Which one of the given sequences of functions is uniformly convergent $?$

Question

Which one of the given sequences of functions is uniformly convergent $?$ $$A.\ \ f_n(x)=x^n;x\in[0,1].$$ $$B.\ \ f_n(x)=1-x^n;x\in\left[{1\over2},1\right].$$ $$C.\ \ f_n(x)={{1}\over{1+nx^2}};x\in\left[0,{1\over 2}\right].$$ $$D.\ \ f_n(x)={{1}\over{1+nx^2}};x\in\left[{1\over2},1\right].$$

I think option $D.$ is correct . For if we take $\lim_{n\rightarrow \infty}f_n=f$ then for

$A$ $f=1$ at $1$ and $0$ elsewhere.

$B$ $f=0$ at $1$ and $1$ elsewhere.

$C$ $f=1$ at $1$ and $0$ elsewhere.

Did I got things right $?$

Thank you.

Answer 1

You are right that the only possible case is D. Then $$ \frac{1}{1+nx^2}\geq\frac{1}{1+(n+1)x^2} $$ and you can use Dini's theorem.

Answer 2

Noting that the uniform limit of continuous functions must be continuous too, only $D$ is possible (as your (correct) calculations have shown).

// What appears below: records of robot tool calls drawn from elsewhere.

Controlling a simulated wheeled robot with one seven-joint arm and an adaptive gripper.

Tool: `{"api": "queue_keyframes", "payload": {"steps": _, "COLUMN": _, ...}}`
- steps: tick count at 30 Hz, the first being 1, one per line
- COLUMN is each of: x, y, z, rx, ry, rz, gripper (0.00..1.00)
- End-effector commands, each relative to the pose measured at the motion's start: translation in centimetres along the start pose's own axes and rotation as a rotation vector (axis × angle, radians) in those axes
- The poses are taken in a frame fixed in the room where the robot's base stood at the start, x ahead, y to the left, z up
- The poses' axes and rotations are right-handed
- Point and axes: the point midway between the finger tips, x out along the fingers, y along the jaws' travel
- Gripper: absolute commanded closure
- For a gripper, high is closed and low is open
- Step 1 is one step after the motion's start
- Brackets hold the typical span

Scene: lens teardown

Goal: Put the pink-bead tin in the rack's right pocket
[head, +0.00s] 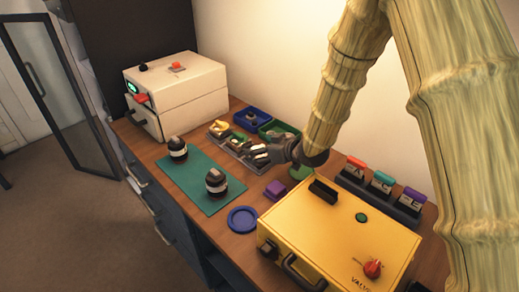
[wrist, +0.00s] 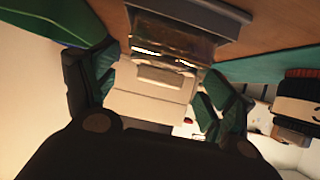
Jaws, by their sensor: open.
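The grey rack (head: 232,150) stands behind the teal mat in the head view. Small tins with yellow (head: 219,128) and green (head: 237,142) showing sit in its left and middle parts; my gripper partly covers its right end. My gripper (head: 258,154) is low by that end, its fingers apart. In the wrist view my gripper (wrist: 160,78) is open, with a shiny brownish see-through piece (wrist: 170,46) ahead between the fingers, next to a grey edge (wrist: 195,12). I cannot tell whether that piece is a tin. No pink beads can be made out in either view.
Blue (head: 252,119) and green (head: 280,130) bins lie behind the rack. Two dark lenses (head: 177,149) (head: 216,182) stand on the teal mat (head: 192,187). A purple block (head: 275,190), blue dish (head: 243,219) and yellow case (head: 335,235) are nearer. A white machine (head: 175,90) stands far left.

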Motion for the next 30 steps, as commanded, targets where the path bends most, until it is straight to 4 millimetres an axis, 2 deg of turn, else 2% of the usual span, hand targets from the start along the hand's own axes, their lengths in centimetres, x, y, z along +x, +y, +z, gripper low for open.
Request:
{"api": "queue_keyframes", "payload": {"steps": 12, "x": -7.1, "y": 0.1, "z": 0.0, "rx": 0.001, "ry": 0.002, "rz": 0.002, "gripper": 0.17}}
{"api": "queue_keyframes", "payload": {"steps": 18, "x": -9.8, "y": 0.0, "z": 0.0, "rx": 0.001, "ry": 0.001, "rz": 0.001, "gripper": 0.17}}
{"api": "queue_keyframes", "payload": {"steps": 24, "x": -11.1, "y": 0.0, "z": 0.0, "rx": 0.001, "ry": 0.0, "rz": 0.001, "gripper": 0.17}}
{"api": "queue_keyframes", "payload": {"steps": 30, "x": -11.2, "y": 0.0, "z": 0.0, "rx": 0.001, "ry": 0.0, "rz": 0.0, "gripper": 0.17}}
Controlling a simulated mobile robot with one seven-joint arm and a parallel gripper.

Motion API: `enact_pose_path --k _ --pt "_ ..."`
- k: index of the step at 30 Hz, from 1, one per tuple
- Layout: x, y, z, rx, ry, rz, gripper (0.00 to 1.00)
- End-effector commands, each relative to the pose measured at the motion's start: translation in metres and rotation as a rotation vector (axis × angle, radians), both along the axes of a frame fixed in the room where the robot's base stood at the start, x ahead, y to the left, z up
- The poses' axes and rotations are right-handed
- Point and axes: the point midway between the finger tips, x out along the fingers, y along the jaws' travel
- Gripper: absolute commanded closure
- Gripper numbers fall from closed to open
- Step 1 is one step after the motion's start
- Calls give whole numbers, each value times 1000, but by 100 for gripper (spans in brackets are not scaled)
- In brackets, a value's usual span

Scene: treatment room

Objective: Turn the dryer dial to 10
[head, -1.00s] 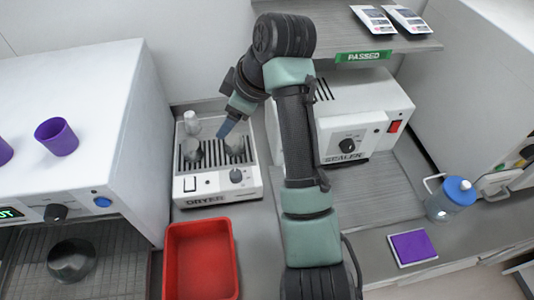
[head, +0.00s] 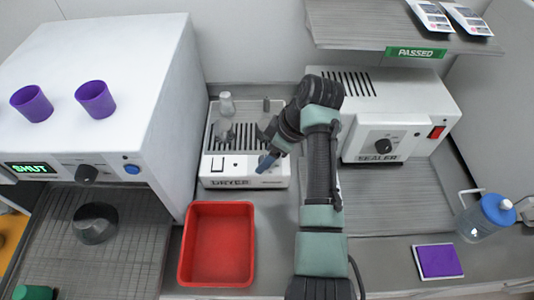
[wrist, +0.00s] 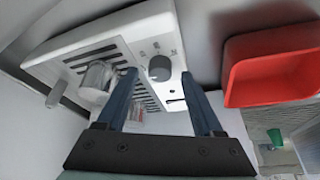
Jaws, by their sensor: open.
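The white dryer (head: 214,168) stands on the counter, with a slotted top and the label DRYER on its front. Its dark round dial (wrist: 159,68) shows in the wrist view, with small marks around it too small to read. In the head view the dial is hidden by my gripper (head: 266,161), which is at the right part of the dryer's front. In the wrist view my gripper (wrist: 159,77) is open, its two blue fingers on either side of the dial in the picture. I cannot tell whether they touch it. Nothing is held.
Clear glassware (head: 225,104) stands on the dryer's top; glassware also shows near the left finger (wrist: 98,82). A red tray (head: 218,245) is in front of the dryer. The sealer (head: 400,120) stands right, a white cabinet (head: 120,60) with purple cups left.

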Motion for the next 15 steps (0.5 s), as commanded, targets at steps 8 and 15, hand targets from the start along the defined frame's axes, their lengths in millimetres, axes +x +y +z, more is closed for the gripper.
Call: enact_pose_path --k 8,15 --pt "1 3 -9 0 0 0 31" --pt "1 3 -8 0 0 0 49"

For the reason why D is continuous on the give interval, you can use Dini's theorem as is indicated in the previous answer. Or more directly, note that $$|f_n(x)-f_m(x)|=\frac1{(1+mx^2)(1+nx^2)}|m-n|x^2\le\frac1{16mn}|m-n|\le \frac1{16mn}(m+n)\le \frac1{16}(\frac1m+\frac1n)$$ Then use Cauchy's criterion for uniform convergence.